=== Given problem ===
Copy, from the entries below, each line where the word "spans" can be found.

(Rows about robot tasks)
::::

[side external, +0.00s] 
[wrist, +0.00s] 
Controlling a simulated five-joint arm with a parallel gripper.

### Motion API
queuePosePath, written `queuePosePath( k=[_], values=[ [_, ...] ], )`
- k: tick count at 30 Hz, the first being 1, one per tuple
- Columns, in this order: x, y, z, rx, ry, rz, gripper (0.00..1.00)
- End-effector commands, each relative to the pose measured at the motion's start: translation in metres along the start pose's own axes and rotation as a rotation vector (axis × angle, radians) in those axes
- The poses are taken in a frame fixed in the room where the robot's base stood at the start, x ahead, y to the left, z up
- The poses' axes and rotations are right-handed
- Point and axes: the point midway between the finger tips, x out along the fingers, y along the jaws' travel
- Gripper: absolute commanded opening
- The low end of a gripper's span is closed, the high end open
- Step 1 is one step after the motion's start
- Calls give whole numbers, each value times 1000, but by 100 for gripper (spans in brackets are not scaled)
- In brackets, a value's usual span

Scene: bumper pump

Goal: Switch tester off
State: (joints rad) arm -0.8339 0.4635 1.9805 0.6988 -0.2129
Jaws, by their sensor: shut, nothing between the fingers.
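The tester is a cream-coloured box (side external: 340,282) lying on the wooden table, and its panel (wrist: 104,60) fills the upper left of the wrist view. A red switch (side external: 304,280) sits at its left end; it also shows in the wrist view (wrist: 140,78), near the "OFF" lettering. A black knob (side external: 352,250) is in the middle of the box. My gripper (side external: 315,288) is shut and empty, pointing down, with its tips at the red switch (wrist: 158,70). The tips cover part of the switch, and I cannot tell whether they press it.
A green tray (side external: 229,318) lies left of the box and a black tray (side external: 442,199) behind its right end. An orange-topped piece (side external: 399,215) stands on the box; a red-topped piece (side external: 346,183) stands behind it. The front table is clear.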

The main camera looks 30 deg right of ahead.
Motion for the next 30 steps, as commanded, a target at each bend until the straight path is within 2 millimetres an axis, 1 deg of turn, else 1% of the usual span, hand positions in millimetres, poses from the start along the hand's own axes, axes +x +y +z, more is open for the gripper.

::::

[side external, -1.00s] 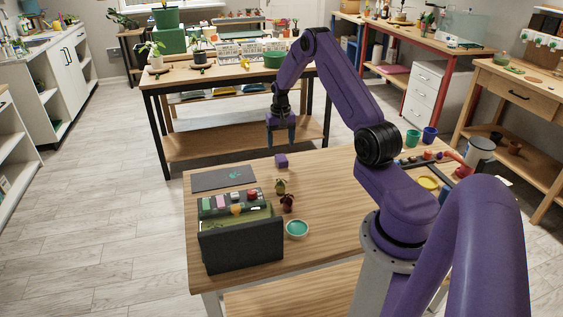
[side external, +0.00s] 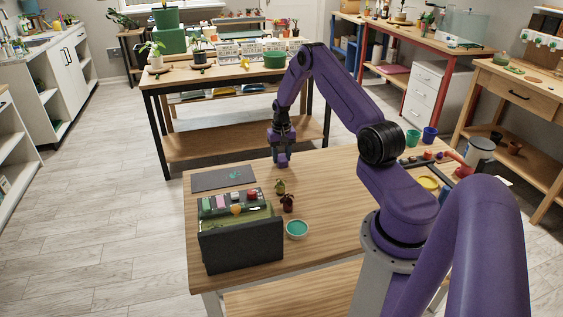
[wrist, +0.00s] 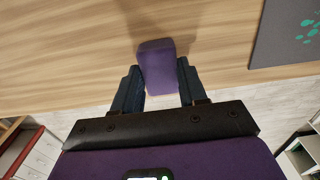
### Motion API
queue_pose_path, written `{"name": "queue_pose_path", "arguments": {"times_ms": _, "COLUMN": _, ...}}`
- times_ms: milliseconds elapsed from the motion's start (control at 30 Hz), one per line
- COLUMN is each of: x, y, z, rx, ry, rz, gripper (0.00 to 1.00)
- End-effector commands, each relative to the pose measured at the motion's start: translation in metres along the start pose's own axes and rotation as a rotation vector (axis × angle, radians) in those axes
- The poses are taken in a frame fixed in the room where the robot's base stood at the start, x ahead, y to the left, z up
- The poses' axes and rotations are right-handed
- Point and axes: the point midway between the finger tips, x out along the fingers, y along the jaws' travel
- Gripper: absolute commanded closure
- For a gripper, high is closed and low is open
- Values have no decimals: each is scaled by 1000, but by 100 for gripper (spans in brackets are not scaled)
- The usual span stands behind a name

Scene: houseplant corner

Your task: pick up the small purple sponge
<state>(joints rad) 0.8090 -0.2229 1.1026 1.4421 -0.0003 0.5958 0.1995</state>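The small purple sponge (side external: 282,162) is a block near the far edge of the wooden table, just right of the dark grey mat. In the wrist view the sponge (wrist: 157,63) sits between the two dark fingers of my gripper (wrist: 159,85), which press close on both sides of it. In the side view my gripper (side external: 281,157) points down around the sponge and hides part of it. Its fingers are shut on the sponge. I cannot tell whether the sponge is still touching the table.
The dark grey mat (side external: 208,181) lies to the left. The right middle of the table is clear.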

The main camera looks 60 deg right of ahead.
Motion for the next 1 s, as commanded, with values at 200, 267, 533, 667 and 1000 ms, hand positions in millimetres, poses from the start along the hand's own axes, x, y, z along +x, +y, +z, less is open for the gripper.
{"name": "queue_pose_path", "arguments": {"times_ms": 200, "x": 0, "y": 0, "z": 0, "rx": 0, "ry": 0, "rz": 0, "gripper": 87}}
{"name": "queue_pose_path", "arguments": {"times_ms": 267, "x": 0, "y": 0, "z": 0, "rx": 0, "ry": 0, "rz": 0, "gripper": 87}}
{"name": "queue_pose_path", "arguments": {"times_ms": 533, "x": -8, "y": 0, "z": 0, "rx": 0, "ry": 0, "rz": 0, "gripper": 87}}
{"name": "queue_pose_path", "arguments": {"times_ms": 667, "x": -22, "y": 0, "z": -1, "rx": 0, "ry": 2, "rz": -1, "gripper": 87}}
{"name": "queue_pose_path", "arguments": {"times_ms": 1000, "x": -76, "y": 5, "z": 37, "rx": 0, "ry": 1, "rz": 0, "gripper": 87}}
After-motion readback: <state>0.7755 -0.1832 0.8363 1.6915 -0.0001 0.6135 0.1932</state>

::::

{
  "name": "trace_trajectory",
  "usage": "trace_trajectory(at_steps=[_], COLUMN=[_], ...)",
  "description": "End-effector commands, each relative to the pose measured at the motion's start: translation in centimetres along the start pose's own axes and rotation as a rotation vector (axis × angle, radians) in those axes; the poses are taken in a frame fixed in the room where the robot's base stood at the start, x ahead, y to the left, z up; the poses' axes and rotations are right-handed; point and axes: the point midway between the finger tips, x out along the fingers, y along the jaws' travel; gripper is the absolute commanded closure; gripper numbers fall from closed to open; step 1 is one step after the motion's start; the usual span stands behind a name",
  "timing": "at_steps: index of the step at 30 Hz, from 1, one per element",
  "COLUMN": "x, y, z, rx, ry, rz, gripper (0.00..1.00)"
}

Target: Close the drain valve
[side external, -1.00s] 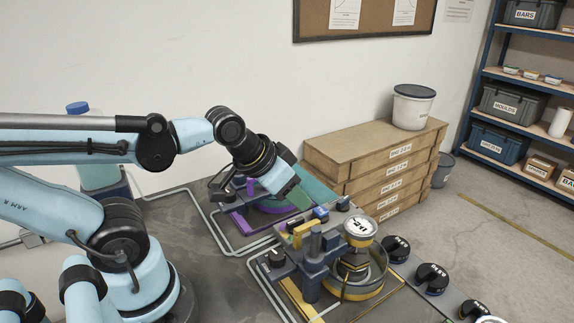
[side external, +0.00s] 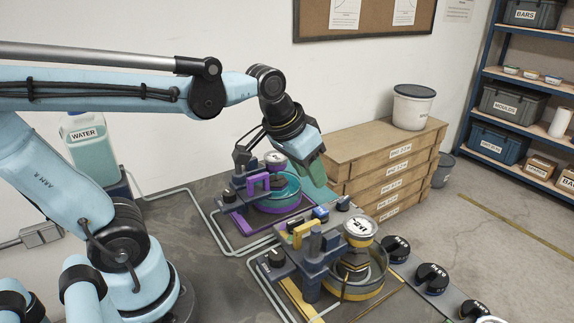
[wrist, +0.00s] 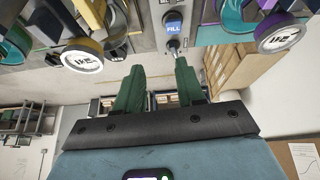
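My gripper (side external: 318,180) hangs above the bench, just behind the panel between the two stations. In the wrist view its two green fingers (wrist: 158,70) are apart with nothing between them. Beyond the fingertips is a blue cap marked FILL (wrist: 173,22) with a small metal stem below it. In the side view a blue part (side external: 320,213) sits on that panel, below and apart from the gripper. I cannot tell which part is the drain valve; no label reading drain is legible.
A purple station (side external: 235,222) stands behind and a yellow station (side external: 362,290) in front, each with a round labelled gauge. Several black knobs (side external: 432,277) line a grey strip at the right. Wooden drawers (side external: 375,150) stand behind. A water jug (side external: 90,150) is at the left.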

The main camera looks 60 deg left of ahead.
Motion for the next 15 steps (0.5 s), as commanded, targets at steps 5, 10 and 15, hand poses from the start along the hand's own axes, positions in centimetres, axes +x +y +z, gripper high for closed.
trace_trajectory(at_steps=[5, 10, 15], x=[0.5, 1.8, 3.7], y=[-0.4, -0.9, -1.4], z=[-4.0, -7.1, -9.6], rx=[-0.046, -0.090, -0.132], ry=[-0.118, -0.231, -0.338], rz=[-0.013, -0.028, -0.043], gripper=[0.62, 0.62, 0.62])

::::

=== Final result ===
- Calls give whole numbers, each value times 1000, but by 100 for gripper (spans in brackets are not scaled)
- Values have no decimals: each is scaled by 1000, but by 100 for gripper (spans in brackets are not scaled)

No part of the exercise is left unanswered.